Five 2011 Academy Award Upsets We’d Like to See

It should be stated for the record that while the editorial ‘we’ was used for the title of this column, the truth is that these are my picks and solely my picks. Let the first person speak begin.

The Academy Awards have become a bit of a bore in the last few years. There have been next to no surprises in the major categories, except for perhaps Marion Cotillard winning Best Actress in 2008 for “La Vie en Rose” or Alan Arkin winning Best Supporting actor in 2007 for “Little Miss Sunshine.” For the most part, it’s decided pretty early who’s going to win, which totally sucks, if you ask me. Of course, there are categories where there is a performance that clearly stands out above the others, but in many instances, people win their Oscars not because they’ve delivered something otherworldly, but because it’s their time, and they’re due, or other such nonsense. These aren’t lifetime achievement awards, and this isn’t a welfare system. If you give the award to the worthy party the first time around, there will be no need to “pay them back” later (cough, Al Pacino and Denzel Washington).

Take Tilda Swinton, for example. Do you know why she won the Academy Award for Supporting Actress?
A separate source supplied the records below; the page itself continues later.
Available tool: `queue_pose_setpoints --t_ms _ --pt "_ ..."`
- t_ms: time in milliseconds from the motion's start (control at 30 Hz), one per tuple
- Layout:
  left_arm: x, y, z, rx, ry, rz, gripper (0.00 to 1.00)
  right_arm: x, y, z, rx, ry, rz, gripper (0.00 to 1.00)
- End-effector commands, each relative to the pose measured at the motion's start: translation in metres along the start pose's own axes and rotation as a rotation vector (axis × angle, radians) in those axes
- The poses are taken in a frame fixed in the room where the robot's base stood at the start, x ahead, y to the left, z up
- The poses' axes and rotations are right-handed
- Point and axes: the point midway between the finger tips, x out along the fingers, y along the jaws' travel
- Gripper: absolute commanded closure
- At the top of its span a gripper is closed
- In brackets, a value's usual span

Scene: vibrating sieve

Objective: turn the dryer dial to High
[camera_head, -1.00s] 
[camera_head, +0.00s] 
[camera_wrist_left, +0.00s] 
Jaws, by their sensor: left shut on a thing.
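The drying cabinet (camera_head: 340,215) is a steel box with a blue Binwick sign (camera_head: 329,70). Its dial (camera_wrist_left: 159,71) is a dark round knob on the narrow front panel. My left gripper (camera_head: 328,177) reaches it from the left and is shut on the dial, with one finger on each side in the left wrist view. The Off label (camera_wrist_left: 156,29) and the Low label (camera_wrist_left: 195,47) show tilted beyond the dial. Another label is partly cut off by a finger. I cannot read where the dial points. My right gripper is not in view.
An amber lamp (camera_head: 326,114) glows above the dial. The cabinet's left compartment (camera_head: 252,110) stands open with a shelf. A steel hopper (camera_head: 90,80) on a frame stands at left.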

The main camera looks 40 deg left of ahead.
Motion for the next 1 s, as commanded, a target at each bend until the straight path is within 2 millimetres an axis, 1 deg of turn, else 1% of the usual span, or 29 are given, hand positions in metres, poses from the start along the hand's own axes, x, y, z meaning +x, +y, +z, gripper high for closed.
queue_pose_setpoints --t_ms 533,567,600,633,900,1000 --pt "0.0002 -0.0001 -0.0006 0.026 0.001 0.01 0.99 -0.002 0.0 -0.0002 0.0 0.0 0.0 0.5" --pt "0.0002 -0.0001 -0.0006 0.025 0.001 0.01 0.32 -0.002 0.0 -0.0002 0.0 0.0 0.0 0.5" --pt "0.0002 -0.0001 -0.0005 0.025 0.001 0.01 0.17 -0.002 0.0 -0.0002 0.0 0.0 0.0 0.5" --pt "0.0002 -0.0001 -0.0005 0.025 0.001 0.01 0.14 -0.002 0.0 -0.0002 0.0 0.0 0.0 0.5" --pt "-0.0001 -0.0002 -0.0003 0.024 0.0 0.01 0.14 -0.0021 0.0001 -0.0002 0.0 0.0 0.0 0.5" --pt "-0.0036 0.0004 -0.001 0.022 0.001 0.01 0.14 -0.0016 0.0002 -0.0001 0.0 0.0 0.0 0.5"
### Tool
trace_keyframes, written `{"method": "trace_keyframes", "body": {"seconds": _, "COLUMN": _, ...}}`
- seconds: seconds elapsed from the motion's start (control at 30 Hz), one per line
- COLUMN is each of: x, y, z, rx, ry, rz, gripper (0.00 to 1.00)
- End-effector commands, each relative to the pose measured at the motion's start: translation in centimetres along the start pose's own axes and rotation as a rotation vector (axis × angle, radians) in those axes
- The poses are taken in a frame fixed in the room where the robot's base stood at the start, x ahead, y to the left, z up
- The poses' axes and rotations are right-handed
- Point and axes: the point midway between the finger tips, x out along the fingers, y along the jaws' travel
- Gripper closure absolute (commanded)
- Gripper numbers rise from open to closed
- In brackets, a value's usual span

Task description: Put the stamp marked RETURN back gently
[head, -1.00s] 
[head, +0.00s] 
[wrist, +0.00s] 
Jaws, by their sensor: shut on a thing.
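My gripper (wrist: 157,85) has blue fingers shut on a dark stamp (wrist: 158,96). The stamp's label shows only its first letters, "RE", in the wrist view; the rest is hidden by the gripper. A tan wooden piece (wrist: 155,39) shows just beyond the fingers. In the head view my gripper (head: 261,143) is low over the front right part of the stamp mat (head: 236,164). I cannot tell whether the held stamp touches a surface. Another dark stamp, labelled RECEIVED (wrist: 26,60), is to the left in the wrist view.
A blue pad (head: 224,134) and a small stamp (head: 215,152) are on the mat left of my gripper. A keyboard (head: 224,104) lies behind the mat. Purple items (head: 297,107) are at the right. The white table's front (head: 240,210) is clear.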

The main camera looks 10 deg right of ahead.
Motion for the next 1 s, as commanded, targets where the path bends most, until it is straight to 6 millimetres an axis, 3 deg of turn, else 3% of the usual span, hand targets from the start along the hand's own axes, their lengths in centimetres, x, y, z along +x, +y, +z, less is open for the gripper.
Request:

It’s because the voters knew that “Michael Clayton” was going to be shut out in every other category, so they threw Swinton a bone just so the movie walked away with at least one award. What the hell kind of logic is that? Did she really give the best performance or not? She was perfectly fine in the movie, but there was nothing extraordinary about it, certainly not compared to her hilariously stone-hearted harpy in “Burn After Reading.” Needless to say, the Academy’s predictability of late has led me to rebel, which is why on Sunday, I’d love nothing more than to hear the following five names be read instead of what we will probably hear.

Best Original Screenplay: Christopher Nolan, “Inception

Current Frontrunner: David Seidler, “The King’s Speech”

“The King’s Speech” is a wonderful little film. It was #7 on my list of top movies of 2010. But that story has been done many, many times before, while “Inception” was so layered that it took 10 years for Christopher Nolan to finish it. Small stories are good stories, but when someone dares to, pardon the pun, dream like Nolan did here – and better yet, pull it off, which he does in spades – that should be rewarded. It would also serve as a warning shot across the bows of every action movie director that story matters, damn it, and to get rid of the jive-talking robots.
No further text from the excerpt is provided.